# RAW RECORDS start
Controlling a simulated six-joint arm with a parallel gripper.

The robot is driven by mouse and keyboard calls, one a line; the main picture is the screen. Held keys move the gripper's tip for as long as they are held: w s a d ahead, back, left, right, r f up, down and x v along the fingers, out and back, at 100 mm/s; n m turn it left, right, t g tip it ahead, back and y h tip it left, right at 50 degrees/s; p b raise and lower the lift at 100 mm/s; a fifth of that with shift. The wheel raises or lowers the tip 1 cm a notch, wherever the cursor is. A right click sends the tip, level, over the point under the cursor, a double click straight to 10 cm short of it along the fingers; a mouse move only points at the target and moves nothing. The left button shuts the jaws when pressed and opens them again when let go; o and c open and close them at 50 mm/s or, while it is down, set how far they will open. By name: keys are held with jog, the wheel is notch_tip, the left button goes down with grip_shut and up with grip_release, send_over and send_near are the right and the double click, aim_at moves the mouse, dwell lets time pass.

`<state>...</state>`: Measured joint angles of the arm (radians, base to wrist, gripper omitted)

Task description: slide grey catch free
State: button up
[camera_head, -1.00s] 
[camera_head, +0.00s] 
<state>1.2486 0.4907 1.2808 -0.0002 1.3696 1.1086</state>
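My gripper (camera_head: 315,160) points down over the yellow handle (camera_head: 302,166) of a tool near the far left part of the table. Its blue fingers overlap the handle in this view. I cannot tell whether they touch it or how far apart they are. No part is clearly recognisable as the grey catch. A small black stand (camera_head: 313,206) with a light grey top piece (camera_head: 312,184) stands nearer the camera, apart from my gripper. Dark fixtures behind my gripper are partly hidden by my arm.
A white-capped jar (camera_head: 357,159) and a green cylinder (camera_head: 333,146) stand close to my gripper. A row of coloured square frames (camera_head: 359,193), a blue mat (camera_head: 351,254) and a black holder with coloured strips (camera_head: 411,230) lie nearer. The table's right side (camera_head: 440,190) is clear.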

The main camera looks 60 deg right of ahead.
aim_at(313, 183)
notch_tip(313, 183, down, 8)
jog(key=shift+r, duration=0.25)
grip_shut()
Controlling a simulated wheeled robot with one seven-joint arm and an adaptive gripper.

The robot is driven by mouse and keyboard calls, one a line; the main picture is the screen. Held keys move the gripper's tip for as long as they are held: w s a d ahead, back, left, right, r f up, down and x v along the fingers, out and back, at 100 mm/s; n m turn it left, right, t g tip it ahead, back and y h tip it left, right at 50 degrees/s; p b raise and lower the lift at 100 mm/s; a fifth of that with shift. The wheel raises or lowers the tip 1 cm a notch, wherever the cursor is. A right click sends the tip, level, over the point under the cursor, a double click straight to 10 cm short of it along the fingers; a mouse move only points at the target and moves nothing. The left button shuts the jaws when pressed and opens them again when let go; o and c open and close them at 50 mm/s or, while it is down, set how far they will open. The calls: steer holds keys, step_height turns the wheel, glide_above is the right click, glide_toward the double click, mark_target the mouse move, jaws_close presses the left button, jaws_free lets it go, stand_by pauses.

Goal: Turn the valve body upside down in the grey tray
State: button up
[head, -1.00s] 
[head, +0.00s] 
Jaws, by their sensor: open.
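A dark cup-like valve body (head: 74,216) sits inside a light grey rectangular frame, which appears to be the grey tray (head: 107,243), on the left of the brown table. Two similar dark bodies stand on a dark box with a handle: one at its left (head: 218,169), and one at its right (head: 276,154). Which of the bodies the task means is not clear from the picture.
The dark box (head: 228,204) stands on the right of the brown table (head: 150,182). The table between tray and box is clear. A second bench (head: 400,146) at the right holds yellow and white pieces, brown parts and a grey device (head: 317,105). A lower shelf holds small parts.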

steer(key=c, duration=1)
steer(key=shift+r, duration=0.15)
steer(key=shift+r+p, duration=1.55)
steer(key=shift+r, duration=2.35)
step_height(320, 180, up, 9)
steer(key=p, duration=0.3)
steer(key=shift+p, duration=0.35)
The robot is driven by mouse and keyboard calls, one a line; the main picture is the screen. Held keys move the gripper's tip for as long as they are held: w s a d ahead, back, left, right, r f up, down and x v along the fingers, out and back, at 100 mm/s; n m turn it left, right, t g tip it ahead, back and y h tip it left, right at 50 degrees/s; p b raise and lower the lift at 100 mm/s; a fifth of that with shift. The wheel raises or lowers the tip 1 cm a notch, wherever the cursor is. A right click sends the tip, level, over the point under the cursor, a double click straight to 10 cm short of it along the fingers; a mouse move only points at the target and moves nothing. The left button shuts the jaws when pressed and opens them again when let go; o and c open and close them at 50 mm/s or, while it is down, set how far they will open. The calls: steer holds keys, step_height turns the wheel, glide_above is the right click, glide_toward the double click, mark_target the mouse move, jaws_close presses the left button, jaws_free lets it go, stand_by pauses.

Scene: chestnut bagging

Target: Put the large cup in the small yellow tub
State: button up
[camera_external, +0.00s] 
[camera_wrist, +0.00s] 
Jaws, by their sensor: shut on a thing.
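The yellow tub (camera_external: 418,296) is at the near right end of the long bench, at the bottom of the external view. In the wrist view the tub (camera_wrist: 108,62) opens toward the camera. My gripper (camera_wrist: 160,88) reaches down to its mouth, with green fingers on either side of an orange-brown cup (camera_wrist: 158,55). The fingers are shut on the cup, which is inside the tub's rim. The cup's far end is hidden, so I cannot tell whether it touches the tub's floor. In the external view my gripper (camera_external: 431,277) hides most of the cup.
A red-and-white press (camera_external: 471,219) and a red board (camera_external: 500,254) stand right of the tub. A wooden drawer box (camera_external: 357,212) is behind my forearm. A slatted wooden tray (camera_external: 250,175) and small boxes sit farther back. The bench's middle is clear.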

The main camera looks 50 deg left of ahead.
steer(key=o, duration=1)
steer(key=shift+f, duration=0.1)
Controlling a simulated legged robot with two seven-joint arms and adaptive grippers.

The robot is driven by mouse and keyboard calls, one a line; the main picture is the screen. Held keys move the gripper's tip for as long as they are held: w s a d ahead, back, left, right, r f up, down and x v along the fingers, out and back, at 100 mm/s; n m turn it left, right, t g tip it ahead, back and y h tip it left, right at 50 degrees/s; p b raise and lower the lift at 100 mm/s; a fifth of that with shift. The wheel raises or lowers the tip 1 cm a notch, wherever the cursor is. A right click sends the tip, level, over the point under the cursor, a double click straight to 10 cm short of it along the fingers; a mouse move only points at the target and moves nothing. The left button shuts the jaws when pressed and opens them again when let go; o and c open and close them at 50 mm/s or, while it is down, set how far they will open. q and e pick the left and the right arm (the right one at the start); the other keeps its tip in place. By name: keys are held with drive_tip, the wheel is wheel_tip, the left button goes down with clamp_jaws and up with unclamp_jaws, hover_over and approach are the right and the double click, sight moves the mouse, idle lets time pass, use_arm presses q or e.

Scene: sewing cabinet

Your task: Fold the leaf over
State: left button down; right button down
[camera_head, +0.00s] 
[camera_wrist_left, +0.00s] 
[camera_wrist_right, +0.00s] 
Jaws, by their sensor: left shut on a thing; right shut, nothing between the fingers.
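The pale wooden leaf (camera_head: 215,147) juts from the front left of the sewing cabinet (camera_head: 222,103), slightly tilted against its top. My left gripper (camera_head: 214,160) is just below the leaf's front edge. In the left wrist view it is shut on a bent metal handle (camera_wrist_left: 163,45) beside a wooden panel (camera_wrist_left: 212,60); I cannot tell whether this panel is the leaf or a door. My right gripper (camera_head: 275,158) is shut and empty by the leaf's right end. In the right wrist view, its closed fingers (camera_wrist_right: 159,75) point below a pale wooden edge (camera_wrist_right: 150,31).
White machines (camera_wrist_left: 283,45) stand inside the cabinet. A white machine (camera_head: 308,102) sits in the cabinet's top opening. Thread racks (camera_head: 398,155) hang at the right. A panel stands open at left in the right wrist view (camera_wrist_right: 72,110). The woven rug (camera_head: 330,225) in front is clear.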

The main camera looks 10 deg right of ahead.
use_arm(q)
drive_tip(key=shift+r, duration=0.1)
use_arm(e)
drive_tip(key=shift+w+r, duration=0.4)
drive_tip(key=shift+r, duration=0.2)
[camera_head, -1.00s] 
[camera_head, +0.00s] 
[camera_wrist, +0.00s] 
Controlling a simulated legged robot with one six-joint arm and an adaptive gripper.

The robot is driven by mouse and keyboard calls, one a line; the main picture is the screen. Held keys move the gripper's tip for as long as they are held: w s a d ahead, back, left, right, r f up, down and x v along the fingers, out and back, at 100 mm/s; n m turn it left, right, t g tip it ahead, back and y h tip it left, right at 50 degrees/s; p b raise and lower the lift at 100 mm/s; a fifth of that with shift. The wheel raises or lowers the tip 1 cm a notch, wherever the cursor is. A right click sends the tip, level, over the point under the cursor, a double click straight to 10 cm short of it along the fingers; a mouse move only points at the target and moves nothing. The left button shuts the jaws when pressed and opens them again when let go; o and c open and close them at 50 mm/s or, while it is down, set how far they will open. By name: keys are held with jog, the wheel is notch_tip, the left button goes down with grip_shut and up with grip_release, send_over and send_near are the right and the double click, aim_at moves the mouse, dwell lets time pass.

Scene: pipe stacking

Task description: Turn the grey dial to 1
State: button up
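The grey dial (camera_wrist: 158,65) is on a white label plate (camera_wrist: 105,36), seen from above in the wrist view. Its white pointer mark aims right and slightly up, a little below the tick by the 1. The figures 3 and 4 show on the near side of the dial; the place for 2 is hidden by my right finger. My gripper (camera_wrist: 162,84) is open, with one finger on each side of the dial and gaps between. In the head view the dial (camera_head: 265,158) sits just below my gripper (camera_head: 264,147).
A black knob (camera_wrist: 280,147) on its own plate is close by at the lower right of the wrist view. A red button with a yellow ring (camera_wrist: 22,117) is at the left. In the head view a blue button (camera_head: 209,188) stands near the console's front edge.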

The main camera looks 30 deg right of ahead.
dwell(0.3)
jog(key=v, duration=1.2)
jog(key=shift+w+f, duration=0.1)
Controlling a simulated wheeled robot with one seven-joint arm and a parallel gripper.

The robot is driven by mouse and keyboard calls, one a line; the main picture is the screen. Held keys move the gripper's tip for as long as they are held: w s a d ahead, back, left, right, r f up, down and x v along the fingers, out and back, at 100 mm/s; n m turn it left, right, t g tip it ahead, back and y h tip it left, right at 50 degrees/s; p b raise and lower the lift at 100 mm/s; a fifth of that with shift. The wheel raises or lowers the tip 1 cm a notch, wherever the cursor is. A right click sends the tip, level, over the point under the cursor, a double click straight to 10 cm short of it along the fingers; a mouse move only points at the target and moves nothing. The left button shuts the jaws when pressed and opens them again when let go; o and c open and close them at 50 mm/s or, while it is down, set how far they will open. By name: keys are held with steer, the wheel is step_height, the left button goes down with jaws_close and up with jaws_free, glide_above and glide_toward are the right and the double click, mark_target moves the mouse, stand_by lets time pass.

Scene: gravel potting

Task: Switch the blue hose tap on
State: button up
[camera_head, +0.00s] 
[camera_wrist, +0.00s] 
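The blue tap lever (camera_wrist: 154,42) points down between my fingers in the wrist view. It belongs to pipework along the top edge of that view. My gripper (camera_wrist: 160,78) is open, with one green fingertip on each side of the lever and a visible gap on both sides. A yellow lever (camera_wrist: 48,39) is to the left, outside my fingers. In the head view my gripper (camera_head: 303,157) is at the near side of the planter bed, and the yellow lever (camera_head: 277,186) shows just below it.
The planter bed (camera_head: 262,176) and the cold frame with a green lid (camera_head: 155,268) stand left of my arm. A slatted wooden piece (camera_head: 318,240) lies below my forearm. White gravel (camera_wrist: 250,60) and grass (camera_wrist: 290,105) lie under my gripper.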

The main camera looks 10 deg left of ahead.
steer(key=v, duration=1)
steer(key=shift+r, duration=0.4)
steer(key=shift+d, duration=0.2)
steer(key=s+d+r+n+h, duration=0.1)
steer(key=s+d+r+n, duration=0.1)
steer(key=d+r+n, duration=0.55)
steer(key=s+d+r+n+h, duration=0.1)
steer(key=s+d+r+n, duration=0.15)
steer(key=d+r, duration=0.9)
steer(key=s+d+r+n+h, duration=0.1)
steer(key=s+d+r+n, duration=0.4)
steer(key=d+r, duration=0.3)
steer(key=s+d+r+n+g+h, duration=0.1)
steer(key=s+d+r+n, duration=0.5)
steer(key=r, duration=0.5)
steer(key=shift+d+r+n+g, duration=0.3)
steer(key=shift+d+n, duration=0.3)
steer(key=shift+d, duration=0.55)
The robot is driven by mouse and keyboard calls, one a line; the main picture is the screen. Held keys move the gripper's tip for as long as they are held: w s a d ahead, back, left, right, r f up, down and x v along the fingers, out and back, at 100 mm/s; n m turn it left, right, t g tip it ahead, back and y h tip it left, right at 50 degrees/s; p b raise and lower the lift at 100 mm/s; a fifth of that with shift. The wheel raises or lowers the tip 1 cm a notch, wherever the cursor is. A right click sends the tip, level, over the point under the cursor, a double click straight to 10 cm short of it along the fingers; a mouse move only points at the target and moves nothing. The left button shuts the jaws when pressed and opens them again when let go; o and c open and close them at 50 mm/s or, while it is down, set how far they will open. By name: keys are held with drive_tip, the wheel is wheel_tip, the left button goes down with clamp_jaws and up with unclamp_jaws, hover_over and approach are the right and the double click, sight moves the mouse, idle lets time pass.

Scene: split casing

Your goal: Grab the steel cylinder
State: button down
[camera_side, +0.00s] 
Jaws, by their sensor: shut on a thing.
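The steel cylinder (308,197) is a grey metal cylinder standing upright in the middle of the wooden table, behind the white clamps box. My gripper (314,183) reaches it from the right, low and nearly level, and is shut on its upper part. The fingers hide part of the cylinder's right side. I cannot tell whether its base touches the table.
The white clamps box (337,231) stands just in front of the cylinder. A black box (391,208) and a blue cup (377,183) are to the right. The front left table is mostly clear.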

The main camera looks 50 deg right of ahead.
# RAW RECORDS end
### WHAT IS BEING ASKED:
Output exactly those lines that lie from the line with "The main camera looks 30 deg right of ahead." through the line with "and a parallel gripper.", with both of those lines included.

### EXERCISE RESULT:
The main camera looks 30 deg right of ahead.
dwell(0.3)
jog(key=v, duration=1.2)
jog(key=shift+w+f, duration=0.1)
Controlling a simulated wheeled robot with one seven-joint arm and a parallel gripper.

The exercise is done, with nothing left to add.